Grain prices in 3-day retreat; has rally paused or peaked?

Grains fell for a third straight session on Thursday on mild relief from the severe drought in the U.S. Midwest farm belt, raising questions if the biggest two-month rally in corn since the last major drought in 1988 may have peaked.

Light showers overnight in the Midwest and some switching out of investments to the safe haven of the dollar after the European Central Bank did not announce any steps to boost economic growth in the region weighed on the grain markets.

Chicago Board of Trade new-crop December corn fell 0.6 per cent to end at $7.95-3/4 per bushel. November soy fell 0.8 per cent to $16.16-1/2 a bushel.

September wheat dipped 1.7 per cent to $8.65 a bushel, off the session low of $8.56, sliding 6 per cent over 3 days.

Wheat had been taking additional pressure from a declaration by Russia that it had no plan to curb exports despite a poor harvest due to inclement weather.

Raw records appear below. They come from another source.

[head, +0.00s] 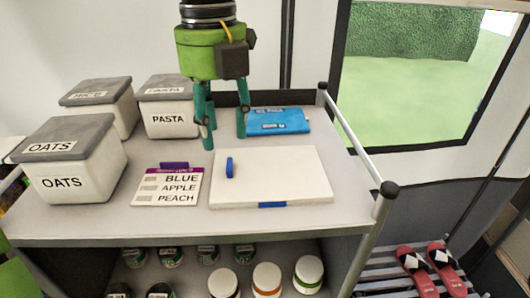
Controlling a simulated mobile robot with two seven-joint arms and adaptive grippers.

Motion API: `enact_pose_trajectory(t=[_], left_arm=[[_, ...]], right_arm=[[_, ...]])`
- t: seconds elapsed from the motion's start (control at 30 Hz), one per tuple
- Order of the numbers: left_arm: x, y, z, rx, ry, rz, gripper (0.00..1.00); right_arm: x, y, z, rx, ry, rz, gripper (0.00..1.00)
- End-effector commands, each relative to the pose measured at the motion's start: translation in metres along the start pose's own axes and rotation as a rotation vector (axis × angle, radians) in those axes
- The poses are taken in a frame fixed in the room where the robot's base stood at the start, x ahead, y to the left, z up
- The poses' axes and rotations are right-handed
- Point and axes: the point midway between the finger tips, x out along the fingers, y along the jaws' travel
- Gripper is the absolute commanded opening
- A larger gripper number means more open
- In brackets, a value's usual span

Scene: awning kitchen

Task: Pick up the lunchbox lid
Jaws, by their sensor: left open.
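The lunchbox lid appears to be the white flat rectangle (285,180) on the cart top, with a blue tab near its left side and another at its front edge. Whether a box body lies beneath it cannot be told. My left gripper (225,141) points down with its two green fingers spread and nothing between them. Its fingertips show just beyond the lid's far edge, toward the left. They look apart from the lid, but their exact height is unclear. My right gripper is not in view.
A blue ice pack (278,121) lies behind the lid. A label card (166,186) lies left of it. Lidded bins marked oats (78,180), pasta (170,121) and rice (122,110) stand at left. A rail (352,135) borders the right side. Jars (267,280) fill the lower shelf.

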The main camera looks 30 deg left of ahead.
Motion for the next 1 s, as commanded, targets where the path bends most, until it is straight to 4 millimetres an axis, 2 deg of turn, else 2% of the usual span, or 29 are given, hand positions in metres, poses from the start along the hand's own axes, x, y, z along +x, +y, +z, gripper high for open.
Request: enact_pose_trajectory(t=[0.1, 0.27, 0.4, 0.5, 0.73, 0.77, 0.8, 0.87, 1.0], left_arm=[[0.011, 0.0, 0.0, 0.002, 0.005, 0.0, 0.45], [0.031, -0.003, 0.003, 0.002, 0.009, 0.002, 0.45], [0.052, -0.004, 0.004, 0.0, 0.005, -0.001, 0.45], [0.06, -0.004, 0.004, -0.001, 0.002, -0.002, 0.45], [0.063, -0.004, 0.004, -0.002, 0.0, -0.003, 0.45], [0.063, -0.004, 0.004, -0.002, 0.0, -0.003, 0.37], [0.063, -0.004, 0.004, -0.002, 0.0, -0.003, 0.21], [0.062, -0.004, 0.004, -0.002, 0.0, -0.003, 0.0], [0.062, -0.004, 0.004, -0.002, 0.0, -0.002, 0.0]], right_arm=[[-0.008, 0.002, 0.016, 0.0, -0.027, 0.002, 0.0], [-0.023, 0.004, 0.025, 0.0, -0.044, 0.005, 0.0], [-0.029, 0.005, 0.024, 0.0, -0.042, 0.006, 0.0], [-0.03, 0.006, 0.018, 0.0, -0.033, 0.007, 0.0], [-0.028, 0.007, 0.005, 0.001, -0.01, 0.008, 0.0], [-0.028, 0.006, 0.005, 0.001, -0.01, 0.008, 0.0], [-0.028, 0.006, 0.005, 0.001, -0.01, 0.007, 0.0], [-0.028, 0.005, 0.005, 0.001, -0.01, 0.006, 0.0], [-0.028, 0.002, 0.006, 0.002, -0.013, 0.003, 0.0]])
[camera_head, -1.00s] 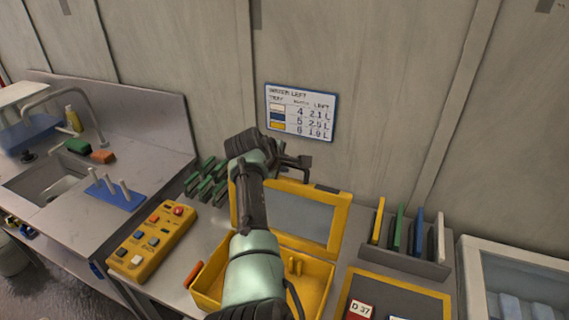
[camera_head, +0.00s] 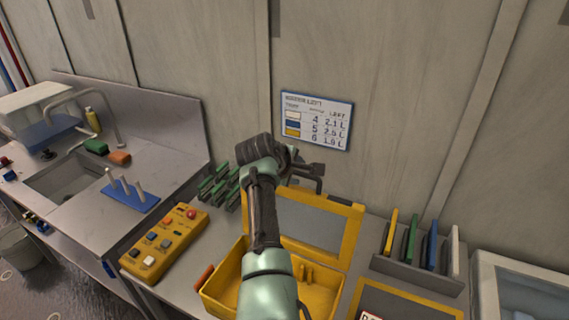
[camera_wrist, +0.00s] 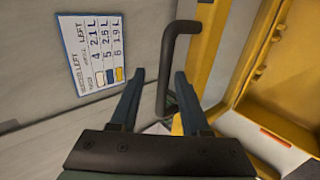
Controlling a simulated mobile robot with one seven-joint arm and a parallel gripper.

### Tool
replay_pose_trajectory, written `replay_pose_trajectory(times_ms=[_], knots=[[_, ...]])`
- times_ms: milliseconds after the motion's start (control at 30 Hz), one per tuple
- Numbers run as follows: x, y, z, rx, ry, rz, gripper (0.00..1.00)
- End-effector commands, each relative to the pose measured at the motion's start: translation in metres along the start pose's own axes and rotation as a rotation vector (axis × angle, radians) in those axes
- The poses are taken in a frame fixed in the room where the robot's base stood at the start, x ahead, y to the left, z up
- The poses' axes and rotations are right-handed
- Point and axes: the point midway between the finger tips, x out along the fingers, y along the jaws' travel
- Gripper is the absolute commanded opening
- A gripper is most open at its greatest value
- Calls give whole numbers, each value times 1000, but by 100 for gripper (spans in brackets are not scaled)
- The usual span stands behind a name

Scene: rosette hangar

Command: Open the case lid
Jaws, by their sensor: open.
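The yellow case stands on the bench with its base (camera_head: 212,304) open at the top. Its lid (camera_head: 351,232), a yellow frame around a grey panel, stands raised at the back of the base, near the wall. The yellow lid frame (camera_wrist: 207,50) is to the right. I cannot tell whether the fingers touch the handle.
A yellow button box (camera_head: 165,243) and green racks (camera_head: 222,187) are left of the case. A grey holder with coloured plates (camera_head: 415,268) and a yellow-edged tray (camera_head: 405,298) are right. A sign (camera_head: 317,120) hangs on the wall behind. A sink (camera_head: 68,180) is far left.

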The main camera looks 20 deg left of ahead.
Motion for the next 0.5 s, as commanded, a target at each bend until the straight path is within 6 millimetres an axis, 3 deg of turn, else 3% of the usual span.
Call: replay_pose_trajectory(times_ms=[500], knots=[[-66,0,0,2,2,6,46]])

Analysts said attention was also turning to the demand side of the equation for evidence that this summer’s record high prices had significantly reduced sales of corn and soybeans to various end-users, including export markets.

“There was a risk-off mentality, and there is definitely some demand rationing,” said Jim McCormick, a senior trading advisor with Allendale Inc in McHenry County.

The U.S. government’s weekly grains export sales report on Thursday provided fresh evidence that importers were turning away from the world’s top grain supplier.

Sales of U.S. soybeans to foreign markets last week came to the smallest total in nine months, according to the U.S. Department of Agriculture, while corn sales were 70 per cent smaller than a year earlier.

“The market is losing some of its bullish enthusiasm,” said grains analyst Bill Nelson of Doane Agricultural Services in St. Louis, Missouri, wondering whether prices had peaked.

The corn and soybean crops’ condition ratings are the worst since the last major drought in 1988.

Mexico bought 1.5 million tonnes of U.S. corn, the USDA confirmed on Thursday for delivery in the next two marketing years. It was the biggest single-day sale in over 20 years and was viewed by analysts as the drought-hit country ensuring it has supplies beyond this year’s U.S. harvest.

Caution ahead of Aug. 10 USDA report

Analysts said there was caution in the market ahead of the USDA’s supply-demand report on Aug. 10 that could further cut the government’s yield and production estimates for U.S. corn and soybeans while revising down its demand forecasts.

Some also expect the USDA to slash its estimate of the number of acres of corn that will be harvested due to severe damage from the drought that covers about two-thirds of the contiguous United States.

Traders said market sentiment could turn bearish if the USDA’s downward revisions fall far short of trade expectations, although the department is known for its step-by-step revision to its estimates so as not to gyrate markets.

Closely watched agronomist Michael Cordonnier of Soybeans and Corn Advisor consultancy in Hinsdale, Illinois, said he was expecting 83 million acres of corn to be harvested, compared with the USDA’s current estimate of 88.9 million.

He expects farmers to abandon some of their fields due to severe damage from the drought and also harvest a larger portion than usual for silage due to poor yields.

“They are going to plow it under and move on,” he said, of fields in too poor a condition to be harvested.

There are also analysts who feel grain prices are in a corrective phase after their drought surge, with corn up about 50 per cent and soybeans 20 per cent since the rally began about six weeks ago.

“There’s nothing in the fundamentals that changes the bullish view we’ve had for the past month. If anything, the outlook’s getting worse with U.S. corn yields decreasing, Russia’s wheat production decreasing and it’s dry in Western Australia,” said James Dunsterville, head analyst with Geneva-based consultancy Agrinews.

“On the other hand a market can’t continually go up. It has to see corrections, to allow people to take profits.”